* **THE RECORDS**:
________

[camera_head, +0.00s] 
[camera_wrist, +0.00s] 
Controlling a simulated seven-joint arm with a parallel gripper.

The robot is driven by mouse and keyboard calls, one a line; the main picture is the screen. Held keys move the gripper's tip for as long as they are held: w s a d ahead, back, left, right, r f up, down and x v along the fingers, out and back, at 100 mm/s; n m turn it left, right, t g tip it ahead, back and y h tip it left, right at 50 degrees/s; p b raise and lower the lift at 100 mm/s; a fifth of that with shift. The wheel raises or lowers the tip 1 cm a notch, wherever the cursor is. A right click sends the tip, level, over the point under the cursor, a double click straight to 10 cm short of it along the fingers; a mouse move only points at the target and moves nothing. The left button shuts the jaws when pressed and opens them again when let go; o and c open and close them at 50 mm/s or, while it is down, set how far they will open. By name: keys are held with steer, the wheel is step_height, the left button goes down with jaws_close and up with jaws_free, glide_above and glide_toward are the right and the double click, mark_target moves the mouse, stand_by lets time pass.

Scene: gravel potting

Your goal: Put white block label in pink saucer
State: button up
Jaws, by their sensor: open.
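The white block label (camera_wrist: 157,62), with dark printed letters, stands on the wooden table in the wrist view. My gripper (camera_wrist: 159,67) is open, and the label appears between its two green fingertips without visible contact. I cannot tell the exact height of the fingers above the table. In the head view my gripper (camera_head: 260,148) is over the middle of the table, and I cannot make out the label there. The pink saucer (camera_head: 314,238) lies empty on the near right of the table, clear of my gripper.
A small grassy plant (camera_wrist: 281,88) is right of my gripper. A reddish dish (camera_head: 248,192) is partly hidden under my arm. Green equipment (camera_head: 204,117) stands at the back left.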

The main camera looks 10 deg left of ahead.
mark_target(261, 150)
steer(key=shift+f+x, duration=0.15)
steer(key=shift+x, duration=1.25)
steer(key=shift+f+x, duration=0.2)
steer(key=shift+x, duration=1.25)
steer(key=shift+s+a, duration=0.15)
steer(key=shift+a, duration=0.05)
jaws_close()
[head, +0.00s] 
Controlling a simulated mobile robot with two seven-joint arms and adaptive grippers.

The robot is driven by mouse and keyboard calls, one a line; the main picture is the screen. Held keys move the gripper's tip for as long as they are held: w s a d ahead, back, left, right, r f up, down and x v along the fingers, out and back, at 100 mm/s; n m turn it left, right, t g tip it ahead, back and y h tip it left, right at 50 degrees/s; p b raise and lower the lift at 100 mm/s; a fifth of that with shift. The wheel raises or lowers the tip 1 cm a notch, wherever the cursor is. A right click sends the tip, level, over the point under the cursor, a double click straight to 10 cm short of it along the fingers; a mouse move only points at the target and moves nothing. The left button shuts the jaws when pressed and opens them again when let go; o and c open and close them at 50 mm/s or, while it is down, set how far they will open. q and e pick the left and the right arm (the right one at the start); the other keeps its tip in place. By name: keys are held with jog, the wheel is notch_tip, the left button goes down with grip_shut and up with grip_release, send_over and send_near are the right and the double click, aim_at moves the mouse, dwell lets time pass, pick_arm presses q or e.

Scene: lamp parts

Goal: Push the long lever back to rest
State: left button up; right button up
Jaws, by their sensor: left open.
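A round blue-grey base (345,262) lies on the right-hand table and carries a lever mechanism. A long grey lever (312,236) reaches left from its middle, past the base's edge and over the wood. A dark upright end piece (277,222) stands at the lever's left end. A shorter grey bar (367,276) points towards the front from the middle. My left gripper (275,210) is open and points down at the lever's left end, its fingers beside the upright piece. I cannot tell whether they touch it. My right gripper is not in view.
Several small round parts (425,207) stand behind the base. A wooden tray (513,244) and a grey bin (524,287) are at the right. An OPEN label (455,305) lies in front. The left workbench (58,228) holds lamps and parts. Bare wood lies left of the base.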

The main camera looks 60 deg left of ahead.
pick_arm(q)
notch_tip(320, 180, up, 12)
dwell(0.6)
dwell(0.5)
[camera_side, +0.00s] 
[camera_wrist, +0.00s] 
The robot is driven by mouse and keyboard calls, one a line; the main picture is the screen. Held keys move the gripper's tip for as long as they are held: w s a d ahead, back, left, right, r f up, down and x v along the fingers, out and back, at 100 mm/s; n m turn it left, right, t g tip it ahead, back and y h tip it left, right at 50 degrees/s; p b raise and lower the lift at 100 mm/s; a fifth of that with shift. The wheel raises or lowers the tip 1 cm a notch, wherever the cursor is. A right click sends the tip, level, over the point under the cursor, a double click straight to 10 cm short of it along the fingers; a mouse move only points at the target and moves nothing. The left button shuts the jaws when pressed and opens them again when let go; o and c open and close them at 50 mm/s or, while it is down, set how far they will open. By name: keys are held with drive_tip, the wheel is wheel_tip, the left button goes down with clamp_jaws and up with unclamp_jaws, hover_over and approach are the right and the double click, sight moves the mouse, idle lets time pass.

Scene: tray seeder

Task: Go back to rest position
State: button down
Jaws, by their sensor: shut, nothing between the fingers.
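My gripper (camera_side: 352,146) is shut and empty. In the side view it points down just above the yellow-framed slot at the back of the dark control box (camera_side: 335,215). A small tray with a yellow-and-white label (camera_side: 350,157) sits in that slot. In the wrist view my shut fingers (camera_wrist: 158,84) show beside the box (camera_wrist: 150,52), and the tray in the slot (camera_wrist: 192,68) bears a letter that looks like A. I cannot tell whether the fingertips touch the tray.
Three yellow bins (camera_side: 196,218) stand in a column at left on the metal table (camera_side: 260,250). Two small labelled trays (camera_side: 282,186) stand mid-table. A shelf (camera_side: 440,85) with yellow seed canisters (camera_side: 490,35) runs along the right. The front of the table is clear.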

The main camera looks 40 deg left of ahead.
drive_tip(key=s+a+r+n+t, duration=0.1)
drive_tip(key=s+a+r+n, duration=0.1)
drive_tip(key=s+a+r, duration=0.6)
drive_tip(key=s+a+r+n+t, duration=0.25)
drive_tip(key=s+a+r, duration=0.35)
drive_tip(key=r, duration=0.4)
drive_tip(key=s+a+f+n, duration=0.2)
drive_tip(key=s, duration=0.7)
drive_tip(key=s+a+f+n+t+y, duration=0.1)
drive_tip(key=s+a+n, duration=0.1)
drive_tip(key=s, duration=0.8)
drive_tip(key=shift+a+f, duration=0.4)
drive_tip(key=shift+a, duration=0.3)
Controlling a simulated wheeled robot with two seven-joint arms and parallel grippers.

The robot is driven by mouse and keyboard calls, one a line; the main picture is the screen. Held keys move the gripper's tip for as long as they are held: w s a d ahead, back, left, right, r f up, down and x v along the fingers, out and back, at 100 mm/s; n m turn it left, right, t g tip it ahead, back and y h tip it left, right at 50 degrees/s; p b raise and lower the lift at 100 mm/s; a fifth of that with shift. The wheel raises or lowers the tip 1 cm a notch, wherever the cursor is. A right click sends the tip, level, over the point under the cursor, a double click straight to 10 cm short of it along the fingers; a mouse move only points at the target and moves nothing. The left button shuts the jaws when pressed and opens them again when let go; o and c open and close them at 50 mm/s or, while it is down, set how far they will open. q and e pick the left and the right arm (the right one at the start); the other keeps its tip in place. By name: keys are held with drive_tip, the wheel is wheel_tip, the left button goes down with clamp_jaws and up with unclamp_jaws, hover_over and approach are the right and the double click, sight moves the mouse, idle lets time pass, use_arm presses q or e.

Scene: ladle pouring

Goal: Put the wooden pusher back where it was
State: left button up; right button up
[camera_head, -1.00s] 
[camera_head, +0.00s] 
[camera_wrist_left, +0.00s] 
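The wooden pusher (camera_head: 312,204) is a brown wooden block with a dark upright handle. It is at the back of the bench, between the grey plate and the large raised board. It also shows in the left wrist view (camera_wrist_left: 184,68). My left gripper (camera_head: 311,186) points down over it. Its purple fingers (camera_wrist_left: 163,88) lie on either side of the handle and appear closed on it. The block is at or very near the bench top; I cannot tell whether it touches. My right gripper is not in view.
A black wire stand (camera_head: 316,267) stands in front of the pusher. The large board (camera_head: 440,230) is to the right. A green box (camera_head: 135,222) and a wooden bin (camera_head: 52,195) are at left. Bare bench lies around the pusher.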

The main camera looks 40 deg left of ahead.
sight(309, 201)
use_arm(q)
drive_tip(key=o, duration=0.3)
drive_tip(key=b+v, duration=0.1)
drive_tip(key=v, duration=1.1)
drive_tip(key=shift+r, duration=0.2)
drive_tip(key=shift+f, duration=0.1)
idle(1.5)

________

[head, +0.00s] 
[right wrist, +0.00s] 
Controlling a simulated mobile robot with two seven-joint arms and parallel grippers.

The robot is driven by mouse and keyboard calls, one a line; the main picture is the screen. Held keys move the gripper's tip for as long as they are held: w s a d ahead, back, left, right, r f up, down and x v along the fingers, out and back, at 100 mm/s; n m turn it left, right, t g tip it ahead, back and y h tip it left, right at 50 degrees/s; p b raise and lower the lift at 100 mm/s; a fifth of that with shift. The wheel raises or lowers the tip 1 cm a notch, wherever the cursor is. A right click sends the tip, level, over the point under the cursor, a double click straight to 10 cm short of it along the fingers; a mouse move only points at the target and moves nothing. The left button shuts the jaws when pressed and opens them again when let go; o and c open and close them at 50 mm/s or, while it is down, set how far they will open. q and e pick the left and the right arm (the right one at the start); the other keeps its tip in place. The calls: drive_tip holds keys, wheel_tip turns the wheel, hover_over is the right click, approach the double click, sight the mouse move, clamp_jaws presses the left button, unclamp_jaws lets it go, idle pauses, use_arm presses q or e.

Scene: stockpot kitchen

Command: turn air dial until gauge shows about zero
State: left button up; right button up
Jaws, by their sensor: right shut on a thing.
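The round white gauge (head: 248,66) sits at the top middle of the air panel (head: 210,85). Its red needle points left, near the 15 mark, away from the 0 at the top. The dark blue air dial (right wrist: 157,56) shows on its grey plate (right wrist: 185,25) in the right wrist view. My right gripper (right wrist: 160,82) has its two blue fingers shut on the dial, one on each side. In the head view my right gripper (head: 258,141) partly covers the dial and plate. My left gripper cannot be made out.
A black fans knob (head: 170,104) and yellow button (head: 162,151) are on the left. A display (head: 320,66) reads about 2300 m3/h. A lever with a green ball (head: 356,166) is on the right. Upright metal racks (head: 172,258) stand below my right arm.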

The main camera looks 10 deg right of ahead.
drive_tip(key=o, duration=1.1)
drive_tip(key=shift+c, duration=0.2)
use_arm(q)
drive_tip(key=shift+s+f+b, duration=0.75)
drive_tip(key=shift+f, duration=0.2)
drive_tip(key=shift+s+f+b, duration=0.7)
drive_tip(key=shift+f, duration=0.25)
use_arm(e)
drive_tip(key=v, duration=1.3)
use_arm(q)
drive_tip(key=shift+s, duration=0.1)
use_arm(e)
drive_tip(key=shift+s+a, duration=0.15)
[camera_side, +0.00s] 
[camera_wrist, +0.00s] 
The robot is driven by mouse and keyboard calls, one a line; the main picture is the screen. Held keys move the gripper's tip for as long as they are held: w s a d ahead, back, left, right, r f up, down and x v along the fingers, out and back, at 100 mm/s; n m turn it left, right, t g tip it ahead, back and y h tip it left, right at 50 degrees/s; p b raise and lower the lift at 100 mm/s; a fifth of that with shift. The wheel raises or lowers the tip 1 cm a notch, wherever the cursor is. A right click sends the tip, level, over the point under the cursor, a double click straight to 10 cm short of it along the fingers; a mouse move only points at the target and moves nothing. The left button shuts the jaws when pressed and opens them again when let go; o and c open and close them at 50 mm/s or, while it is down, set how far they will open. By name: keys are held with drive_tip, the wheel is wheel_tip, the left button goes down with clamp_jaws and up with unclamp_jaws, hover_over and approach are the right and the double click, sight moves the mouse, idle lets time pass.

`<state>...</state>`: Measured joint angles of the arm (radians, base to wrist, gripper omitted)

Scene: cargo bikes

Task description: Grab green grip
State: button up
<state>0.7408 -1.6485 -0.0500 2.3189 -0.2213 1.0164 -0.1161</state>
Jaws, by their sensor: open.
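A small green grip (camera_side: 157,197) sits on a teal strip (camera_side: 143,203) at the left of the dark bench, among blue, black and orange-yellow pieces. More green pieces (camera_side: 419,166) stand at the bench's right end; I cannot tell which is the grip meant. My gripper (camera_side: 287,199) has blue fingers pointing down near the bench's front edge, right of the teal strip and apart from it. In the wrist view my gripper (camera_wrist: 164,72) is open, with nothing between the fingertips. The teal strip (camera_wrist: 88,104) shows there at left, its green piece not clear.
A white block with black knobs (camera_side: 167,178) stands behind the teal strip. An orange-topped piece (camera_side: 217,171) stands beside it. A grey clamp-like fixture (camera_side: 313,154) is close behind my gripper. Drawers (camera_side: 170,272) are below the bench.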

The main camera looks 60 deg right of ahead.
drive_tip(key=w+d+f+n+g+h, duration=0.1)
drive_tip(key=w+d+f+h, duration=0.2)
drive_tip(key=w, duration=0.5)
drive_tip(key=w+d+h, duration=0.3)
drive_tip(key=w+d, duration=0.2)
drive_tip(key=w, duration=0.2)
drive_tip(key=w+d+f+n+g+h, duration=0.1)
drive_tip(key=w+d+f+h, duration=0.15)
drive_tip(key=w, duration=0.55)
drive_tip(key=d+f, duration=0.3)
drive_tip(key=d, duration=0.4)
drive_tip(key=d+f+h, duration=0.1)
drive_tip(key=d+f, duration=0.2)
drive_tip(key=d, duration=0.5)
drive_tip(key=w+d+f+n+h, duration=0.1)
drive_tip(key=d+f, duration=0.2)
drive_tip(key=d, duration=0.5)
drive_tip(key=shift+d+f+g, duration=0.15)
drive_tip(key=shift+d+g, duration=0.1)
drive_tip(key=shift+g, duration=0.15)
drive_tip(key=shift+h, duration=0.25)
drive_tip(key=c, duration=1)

________

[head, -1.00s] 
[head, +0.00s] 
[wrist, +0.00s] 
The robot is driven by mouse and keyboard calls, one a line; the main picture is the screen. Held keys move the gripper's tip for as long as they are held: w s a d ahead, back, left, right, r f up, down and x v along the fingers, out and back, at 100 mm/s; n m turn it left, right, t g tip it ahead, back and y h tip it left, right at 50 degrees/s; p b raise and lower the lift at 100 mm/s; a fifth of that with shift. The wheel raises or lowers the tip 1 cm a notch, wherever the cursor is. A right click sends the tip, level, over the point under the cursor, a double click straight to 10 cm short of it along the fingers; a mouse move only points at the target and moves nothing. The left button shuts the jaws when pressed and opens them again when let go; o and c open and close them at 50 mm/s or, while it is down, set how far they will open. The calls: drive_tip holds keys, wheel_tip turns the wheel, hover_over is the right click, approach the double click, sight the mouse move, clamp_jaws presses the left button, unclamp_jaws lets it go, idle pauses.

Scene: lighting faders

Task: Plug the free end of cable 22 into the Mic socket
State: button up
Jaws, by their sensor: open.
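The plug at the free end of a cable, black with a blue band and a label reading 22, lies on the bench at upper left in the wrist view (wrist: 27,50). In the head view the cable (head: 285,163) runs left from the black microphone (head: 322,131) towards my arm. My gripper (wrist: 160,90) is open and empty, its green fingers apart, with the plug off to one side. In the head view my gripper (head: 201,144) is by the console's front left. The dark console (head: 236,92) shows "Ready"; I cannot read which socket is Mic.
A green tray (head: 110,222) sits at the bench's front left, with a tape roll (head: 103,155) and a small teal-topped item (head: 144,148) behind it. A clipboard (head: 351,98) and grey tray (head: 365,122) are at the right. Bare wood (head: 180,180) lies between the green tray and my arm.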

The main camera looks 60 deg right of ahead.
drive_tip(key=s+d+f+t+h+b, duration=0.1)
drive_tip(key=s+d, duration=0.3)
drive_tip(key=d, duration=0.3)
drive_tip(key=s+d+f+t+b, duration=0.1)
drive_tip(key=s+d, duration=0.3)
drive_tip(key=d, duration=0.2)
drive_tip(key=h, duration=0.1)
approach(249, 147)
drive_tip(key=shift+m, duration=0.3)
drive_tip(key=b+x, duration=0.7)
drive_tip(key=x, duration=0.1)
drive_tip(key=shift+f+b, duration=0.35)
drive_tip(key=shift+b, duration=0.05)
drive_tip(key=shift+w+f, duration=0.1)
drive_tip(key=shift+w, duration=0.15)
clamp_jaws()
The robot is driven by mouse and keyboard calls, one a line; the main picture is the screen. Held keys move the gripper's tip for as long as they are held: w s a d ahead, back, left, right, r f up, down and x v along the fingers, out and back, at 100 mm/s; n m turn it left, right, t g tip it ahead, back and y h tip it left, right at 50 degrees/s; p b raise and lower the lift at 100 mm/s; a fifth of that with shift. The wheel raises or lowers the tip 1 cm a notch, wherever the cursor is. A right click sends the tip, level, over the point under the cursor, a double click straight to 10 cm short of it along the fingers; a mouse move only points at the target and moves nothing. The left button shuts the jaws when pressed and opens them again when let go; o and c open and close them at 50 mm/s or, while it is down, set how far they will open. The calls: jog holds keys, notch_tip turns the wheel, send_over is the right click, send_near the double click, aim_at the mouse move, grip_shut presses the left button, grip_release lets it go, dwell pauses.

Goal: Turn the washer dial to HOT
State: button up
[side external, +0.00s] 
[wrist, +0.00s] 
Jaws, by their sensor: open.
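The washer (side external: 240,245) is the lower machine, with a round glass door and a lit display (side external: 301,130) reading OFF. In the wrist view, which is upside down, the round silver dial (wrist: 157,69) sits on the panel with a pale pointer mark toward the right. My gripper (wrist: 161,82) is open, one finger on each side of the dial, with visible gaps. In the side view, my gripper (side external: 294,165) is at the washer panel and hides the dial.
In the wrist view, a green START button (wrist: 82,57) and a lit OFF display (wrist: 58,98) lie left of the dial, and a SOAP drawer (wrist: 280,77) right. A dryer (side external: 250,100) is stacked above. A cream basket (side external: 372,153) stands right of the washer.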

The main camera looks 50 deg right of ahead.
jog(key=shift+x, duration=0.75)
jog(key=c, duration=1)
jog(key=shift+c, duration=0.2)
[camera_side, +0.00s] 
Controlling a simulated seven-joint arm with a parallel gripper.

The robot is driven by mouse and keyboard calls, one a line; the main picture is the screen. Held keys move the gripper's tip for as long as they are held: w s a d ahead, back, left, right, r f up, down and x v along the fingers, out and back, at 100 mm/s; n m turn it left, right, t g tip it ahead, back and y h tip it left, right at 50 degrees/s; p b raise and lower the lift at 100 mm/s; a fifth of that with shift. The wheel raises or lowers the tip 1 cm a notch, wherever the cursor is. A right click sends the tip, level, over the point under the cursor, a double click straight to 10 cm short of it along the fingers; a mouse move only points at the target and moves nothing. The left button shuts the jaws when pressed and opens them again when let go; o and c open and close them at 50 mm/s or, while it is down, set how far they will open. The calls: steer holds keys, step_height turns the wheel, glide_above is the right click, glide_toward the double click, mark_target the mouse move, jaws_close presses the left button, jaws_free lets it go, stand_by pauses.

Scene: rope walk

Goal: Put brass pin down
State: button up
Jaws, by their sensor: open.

________

* **WHAT TO WORK ON**: Using the records above, find and show each line with the string "parallel".

* **FINAL ANSWER**:
Controlling a simulated seven-joint arm with a parallel gripper.
Controlling a simulated wheeled robot with two seven-joint arms and parallel grippers.
Controlling a simulated mobile robot with two seven-joint arms and parallel grippers.
Controlling a simulated seven-joint arm with a parallel gripper.

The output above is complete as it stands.